**STATED GOAL**
Repeat exactly the lines between and including those that contain "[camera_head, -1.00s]" and "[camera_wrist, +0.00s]". Output no other line.
'''
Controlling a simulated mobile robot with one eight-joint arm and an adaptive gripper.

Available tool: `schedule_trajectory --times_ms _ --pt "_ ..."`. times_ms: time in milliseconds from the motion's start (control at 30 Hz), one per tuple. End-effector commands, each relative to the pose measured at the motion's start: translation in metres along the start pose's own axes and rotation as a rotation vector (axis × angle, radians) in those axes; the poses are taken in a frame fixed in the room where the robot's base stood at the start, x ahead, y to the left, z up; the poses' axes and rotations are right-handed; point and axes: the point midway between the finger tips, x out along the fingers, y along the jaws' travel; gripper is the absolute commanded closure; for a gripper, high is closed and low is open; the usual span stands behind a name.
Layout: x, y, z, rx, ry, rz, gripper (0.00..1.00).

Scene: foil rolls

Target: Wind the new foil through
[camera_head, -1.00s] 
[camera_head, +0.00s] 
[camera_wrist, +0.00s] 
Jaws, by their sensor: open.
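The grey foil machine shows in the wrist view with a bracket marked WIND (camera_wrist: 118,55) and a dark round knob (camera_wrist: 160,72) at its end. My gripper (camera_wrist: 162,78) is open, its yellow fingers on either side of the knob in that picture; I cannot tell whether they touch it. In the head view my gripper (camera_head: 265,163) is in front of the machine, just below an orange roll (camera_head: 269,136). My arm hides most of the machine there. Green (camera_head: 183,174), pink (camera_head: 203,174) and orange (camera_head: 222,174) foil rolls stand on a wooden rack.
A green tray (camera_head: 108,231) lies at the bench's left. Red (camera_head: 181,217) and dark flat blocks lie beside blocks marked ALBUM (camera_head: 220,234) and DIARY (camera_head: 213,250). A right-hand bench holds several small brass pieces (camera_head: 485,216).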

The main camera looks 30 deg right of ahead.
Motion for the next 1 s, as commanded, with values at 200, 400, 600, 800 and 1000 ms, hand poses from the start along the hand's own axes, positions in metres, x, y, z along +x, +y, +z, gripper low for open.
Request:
'''
**RESULT**
[camera_head, -1.00s] 
[camera_head, +0.00s] 
[camera_wrist, +0.00s] 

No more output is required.